Set task
Copy out, unchanged, every line from the start of the records to the line that contains "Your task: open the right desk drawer", and stop there.

Provided records
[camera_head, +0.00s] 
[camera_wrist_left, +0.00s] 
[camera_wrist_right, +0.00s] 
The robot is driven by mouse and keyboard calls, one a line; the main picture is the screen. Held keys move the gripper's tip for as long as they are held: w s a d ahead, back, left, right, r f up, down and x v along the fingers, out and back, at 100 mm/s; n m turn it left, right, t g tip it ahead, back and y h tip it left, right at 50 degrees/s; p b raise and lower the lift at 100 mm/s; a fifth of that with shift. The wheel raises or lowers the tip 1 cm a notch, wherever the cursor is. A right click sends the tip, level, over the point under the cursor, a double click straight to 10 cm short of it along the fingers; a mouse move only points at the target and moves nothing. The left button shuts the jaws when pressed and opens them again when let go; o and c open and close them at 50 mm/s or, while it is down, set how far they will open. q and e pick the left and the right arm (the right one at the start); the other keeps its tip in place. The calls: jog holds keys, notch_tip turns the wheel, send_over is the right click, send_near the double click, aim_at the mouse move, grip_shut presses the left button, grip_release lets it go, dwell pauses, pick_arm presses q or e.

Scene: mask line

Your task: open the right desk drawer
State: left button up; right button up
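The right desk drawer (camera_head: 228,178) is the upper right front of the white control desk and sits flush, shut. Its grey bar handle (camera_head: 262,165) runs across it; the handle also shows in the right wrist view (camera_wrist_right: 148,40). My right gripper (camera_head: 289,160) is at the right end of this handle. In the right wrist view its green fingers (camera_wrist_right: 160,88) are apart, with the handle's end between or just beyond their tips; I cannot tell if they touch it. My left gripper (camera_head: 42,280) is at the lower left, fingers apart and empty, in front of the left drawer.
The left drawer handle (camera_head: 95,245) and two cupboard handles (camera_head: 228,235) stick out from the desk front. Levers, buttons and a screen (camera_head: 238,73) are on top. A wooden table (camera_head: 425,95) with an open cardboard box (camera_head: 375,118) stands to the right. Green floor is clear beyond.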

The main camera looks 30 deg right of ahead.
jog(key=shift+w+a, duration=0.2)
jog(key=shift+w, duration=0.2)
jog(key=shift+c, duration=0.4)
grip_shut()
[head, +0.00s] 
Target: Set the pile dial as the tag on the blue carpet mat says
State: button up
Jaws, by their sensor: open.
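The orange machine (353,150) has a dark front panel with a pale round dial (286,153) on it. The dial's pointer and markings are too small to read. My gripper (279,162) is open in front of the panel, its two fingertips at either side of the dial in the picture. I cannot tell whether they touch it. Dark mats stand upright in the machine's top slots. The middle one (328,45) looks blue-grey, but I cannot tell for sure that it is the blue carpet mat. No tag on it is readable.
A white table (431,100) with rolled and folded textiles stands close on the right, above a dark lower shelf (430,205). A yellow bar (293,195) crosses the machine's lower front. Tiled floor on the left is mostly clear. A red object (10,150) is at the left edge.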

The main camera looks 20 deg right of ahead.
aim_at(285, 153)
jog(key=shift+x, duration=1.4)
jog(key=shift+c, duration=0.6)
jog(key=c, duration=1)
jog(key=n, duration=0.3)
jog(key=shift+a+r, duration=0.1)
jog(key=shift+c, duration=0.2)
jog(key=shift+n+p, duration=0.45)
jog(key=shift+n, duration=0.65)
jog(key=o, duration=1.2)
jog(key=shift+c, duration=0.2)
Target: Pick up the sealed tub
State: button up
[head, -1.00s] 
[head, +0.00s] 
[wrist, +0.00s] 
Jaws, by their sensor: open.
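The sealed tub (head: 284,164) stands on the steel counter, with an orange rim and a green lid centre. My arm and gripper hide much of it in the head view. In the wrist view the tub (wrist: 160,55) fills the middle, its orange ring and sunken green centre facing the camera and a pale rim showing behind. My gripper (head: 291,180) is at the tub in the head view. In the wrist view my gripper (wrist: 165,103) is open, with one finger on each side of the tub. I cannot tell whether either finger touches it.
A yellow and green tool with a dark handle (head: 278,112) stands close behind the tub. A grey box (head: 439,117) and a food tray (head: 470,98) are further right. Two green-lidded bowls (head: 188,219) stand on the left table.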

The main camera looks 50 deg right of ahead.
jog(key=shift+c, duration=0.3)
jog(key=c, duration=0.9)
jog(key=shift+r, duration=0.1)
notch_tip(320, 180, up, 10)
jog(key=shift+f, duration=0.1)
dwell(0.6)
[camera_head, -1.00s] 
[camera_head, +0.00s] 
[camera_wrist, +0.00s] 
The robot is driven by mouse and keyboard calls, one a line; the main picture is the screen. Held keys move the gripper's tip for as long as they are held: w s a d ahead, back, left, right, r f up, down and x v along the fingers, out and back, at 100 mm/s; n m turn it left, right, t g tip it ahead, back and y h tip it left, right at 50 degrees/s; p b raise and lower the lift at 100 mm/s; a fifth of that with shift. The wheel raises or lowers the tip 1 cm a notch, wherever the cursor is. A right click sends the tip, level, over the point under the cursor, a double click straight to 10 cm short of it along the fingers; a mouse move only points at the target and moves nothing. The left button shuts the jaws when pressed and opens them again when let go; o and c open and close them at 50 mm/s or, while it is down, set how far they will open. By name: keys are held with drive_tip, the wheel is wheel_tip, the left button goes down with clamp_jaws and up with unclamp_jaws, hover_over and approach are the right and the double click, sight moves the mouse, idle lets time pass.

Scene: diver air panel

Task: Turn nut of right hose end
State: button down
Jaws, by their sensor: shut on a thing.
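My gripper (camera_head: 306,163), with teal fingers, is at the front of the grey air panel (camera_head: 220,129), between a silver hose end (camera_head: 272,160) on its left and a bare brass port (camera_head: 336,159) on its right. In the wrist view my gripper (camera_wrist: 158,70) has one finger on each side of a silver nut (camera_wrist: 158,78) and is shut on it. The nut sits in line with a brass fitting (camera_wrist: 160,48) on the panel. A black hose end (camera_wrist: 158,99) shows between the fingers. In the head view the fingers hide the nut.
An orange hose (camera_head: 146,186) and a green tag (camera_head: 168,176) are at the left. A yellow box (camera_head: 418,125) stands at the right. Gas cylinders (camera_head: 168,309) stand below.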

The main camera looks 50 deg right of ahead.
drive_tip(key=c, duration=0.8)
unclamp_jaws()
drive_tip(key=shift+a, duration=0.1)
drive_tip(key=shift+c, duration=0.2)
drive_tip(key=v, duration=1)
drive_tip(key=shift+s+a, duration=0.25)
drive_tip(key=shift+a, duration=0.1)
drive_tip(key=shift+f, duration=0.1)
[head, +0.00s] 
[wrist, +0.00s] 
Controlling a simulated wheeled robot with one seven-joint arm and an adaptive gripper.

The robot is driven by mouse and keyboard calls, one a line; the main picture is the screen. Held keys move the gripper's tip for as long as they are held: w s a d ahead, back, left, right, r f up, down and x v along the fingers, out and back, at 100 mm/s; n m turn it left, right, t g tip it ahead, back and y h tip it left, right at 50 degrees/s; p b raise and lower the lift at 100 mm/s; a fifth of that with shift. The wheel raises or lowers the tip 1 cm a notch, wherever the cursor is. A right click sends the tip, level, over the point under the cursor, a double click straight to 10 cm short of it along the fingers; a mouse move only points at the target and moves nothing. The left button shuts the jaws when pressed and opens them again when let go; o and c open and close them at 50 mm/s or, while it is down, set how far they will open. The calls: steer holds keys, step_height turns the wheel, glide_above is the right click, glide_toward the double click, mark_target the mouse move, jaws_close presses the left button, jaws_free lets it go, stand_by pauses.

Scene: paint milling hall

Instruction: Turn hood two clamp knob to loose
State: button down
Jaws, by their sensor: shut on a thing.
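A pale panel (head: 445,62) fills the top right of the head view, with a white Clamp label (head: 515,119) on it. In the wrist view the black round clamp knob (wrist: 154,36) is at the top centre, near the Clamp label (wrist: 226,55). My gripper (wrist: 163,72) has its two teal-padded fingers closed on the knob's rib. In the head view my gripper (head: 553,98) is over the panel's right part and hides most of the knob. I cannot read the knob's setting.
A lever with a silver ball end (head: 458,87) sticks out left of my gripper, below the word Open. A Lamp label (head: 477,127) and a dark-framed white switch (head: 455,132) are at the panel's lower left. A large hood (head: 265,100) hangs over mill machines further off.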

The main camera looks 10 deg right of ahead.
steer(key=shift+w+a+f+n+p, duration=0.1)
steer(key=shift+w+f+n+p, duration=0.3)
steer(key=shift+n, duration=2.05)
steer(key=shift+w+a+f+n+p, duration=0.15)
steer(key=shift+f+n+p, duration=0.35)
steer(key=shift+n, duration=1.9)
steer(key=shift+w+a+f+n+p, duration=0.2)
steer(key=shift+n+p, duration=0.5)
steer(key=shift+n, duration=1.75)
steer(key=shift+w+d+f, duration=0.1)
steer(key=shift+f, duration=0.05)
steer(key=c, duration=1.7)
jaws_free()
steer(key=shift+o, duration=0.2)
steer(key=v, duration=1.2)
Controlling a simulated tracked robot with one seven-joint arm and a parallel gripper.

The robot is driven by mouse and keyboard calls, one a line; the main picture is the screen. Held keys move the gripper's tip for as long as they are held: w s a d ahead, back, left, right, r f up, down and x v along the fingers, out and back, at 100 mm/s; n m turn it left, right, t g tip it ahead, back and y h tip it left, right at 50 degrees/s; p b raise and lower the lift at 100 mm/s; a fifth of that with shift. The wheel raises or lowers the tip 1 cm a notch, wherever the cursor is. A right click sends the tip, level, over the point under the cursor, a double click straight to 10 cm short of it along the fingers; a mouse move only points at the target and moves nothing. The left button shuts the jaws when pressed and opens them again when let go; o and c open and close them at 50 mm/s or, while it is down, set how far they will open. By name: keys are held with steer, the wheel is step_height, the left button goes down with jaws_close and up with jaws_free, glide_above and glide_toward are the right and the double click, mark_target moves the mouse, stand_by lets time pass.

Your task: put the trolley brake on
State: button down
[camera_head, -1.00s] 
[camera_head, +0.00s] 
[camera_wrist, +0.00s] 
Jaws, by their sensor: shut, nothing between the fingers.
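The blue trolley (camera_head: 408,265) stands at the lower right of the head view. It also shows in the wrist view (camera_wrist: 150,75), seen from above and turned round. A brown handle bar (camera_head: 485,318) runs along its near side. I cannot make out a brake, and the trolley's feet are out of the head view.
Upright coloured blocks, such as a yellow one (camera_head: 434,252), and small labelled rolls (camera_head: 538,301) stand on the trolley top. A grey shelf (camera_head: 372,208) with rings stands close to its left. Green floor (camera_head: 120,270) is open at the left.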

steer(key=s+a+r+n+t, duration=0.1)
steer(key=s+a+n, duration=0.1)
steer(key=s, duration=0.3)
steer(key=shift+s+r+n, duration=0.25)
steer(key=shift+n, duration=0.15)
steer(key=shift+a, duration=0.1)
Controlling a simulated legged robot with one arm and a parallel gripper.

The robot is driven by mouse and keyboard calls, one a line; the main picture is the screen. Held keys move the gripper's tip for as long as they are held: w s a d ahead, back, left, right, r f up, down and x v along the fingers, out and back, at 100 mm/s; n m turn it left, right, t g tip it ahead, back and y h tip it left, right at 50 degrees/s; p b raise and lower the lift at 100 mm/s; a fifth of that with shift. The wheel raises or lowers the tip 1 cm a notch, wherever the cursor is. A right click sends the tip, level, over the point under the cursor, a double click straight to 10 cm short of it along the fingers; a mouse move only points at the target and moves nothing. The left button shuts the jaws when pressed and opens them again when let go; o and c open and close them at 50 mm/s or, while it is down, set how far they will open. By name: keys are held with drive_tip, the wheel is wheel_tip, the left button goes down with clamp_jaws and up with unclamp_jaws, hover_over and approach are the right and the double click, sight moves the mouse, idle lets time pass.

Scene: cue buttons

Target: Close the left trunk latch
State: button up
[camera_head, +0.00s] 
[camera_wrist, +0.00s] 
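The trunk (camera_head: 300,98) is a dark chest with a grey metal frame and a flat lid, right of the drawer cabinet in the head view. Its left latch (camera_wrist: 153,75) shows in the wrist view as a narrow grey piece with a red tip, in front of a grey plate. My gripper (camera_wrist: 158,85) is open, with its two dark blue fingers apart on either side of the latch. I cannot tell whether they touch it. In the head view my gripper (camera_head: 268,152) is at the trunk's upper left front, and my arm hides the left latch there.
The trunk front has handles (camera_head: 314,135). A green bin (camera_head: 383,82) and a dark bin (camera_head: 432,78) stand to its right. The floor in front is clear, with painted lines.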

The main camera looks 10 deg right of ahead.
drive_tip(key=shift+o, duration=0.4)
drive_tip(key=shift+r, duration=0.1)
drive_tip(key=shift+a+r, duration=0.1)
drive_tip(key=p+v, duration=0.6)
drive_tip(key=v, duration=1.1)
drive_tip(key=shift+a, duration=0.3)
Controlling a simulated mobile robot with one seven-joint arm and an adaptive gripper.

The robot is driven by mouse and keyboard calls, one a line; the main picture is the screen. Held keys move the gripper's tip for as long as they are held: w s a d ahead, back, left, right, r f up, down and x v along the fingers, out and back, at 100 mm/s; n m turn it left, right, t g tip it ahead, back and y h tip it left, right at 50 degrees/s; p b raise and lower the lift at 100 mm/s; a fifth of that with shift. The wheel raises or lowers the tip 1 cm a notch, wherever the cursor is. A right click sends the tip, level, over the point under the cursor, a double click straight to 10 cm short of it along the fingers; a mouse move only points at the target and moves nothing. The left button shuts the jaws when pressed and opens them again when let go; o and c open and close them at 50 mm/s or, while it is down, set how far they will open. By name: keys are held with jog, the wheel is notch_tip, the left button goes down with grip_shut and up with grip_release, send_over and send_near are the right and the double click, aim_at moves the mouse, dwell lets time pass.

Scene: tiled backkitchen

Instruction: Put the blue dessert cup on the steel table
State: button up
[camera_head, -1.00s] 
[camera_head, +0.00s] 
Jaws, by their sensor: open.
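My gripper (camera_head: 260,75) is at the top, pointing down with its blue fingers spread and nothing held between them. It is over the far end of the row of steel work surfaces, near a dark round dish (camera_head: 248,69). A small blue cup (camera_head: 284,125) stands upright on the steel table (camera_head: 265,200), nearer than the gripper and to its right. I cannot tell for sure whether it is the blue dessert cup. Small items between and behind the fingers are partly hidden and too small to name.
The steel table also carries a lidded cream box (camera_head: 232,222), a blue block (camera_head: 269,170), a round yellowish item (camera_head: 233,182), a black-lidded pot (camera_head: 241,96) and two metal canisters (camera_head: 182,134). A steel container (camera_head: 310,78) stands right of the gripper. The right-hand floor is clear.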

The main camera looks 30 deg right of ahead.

The solution
[camera_head, +0.00s] 
[camera_wrist_left, +0.00s] 
[camera_wrist_right, +0.00s] 
The robot is driven by mouse and keyboard calls, one a line; the main picture is the screen. Held keys move the gripper's tip for as long as they are held: w s a d ahead, back, left, right, r f up, down and x v along the fingers, out and back, at 100 mm/s; n m turn it left, right, t g tip it ahead, back and y h tip it left, right at 50 degrees/s; p b raise and lower the lift at 100 mm/s; a fifth of that with shift. The wheel raises or lowers the tip 1 cm a notch, wherever the cursor is. A right click sends the tip, level, over the point under the cursor, a double click straight to 10 cm short of it along the fingers; a mouse move only points at the target and moves nothing. The left button shuts the jaws when pressed and opens them again when let go; o and c open and close them at 50 mm/s or, while it is down, set how far they will open. q and e pick the left and the right arm (the right one at the start); the other keeps its tip in place. The calls: jog holds keys, notch_tip turns the wheel, send_over is the right click, send_near the double click, aim_at the mouse move, grip_shut presses the left button, grip_release lets it go, dwell pauses, pick_arm presses q or e.

Scene: mask line

Your task: open the right desk drawer

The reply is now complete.